Required work
Repeat exactly the lines running from the line that contains "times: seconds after" to the line that contains "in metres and"; include both ends and add nothing.

[START OF Data records]

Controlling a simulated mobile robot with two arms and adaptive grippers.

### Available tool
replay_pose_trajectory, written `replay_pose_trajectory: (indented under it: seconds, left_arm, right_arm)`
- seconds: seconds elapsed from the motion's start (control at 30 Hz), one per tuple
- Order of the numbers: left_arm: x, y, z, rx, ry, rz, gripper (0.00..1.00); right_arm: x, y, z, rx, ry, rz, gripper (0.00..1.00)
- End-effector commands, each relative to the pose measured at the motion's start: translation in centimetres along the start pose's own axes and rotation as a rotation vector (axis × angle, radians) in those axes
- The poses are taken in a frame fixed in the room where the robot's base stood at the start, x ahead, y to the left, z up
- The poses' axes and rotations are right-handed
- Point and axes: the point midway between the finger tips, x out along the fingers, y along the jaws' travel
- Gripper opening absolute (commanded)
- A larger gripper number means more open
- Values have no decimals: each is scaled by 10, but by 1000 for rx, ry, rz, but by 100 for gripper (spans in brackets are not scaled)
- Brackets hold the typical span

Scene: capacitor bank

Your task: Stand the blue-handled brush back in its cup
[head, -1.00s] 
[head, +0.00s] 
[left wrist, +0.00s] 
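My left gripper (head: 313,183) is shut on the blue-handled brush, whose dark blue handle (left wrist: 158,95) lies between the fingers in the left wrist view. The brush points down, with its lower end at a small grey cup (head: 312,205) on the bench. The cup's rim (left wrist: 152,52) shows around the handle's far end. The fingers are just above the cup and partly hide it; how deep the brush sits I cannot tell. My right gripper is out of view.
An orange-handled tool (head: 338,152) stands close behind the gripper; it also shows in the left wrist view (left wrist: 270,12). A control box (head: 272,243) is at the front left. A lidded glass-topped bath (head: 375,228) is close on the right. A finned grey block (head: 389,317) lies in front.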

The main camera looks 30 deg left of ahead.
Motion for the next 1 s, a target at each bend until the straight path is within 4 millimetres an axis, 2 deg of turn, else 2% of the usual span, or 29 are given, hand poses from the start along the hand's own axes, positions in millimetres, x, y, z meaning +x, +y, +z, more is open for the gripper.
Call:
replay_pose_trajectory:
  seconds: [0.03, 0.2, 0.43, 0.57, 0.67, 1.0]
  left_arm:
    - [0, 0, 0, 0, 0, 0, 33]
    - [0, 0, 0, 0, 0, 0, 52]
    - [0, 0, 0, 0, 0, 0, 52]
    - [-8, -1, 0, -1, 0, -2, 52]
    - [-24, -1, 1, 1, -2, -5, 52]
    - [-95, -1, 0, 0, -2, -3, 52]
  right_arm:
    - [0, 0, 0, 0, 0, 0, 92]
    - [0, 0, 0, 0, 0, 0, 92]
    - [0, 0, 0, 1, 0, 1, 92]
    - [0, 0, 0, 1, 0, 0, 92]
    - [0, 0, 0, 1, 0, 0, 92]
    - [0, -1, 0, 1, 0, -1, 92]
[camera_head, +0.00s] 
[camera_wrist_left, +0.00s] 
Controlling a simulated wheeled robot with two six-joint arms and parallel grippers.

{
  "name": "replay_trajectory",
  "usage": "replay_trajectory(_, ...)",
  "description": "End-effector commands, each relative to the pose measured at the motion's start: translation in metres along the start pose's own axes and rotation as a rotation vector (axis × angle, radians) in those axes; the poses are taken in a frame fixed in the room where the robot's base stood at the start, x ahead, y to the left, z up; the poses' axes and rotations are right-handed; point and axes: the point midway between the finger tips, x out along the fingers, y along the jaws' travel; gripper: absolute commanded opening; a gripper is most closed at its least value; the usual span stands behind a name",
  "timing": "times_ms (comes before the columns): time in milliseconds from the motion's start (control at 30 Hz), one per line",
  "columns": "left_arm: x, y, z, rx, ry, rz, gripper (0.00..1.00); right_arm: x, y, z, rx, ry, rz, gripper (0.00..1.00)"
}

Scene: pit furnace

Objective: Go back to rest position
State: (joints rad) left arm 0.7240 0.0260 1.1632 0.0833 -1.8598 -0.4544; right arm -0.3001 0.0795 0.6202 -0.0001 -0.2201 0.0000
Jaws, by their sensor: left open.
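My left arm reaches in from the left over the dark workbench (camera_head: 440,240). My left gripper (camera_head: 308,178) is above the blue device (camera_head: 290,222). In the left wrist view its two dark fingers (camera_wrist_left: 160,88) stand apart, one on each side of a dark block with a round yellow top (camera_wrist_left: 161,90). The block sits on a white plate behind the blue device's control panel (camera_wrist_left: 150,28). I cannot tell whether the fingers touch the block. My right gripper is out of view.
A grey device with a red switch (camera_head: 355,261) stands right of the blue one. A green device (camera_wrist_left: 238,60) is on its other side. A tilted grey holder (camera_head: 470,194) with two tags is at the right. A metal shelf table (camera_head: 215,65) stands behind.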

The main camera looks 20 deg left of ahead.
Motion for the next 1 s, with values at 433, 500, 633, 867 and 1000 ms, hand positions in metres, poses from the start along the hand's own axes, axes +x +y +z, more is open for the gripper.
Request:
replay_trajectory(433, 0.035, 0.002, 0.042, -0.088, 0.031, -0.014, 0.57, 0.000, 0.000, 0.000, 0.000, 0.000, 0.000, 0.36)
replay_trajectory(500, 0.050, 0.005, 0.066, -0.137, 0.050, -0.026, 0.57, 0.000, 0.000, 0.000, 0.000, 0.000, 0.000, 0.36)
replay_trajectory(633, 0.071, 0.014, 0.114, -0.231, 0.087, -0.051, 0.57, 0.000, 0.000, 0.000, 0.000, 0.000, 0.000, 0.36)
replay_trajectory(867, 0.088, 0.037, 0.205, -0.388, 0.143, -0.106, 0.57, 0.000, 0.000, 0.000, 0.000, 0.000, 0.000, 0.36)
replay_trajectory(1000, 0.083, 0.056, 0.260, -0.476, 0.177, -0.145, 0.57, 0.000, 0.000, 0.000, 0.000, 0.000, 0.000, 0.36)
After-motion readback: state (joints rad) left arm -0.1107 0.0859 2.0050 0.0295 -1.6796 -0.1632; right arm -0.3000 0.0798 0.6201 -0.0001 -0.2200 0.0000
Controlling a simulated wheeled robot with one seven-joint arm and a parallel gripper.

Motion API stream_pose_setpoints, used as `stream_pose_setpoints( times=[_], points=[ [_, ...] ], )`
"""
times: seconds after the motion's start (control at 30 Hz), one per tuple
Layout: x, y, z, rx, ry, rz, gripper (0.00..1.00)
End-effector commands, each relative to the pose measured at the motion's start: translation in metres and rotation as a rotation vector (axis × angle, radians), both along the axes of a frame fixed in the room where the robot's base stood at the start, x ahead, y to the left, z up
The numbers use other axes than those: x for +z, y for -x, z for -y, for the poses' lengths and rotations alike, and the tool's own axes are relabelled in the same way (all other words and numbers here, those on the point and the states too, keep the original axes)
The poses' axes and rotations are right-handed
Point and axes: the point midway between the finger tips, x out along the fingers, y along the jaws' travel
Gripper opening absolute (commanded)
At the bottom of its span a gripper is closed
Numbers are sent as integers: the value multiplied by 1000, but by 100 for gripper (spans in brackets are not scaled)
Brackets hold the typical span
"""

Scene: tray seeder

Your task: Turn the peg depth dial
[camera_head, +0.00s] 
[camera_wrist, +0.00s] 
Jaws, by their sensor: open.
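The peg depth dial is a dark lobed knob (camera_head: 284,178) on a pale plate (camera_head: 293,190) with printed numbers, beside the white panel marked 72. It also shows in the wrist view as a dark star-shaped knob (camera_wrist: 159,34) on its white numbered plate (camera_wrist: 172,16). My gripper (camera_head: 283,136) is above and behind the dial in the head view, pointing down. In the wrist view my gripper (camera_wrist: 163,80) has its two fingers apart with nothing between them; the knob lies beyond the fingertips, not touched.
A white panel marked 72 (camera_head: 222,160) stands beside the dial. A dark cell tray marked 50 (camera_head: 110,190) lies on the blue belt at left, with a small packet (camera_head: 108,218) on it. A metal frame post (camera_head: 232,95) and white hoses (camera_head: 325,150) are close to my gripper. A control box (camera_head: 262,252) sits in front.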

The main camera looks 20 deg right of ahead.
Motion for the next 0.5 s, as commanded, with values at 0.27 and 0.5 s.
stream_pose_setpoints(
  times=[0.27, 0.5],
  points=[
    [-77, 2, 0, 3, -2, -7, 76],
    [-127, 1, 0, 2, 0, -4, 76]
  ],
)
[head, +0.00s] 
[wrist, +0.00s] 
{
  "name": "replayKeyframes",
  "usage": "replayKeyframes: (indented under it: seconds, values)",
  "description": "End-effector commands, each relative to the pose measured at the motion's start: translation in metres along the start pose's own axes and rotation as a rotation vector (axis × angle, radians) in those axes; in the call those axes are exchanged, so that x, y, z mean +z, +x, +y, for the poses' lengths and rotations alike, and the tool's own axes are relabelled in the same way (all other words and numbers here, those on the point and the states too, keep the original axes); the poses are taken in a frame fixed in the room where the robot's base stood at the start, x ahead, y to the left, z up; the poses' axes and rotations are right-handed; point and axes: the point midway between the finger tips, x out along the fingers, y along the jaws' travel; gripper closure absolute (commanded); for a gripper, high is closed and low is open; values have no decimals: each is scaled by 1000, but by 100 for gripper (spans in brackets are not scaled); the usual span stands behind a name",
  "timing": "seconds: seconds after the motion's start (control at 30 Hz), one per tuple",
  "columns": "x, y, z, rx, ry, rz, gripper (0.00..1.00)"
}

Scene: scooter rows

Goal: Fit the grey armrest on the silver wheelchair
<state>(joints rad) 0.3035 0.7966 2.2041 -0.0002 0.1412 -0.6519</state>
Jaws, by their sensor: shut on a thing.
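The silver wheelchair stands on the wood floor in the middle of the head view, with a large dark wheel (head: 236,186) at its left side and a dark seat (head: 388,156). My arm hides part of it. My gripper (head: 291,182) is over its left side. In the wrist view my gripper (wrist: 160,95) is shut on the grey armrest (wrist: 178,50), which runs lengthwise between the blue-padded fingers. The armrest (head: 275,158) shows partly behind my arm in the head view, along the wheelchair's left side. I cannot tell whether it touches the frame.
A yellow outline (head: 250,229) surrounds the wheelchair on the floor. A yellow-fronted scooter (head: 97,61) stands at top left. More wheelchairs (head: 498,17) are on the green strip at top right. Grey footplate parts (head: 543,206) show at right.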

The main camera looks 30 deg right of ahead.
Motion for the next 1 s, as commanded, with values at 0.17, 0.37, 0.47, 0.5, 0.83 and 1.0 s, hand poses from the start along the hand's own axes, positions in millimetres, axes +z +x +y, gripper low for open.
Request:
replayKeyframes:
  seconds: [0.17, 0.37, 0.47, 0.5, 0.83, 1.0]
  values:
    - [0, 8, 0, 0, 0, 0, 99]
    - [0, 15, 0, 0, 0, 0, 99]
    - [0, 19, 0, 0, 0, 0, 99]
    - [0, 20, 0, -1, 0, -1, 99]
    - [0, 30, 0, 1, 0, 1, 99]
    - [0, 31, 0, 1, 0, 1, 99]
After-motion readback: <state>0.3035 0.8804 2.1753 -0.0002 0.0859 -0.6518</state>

[END OF Data records]

Task result
times: seconds after the motion's start (control at 30 Hz), one per tuple
Layout: x, y, z, rx, ry, rz, gripper (0.00..1.00)
End-effector commands, each relative to the pose measured at the motion's start: translation in metres and rotation as a rotation vector (axis × angle, radians), both along the axes of a frame fixed in the room where the robot's base stood at the start, x ahead, y to the left, z up

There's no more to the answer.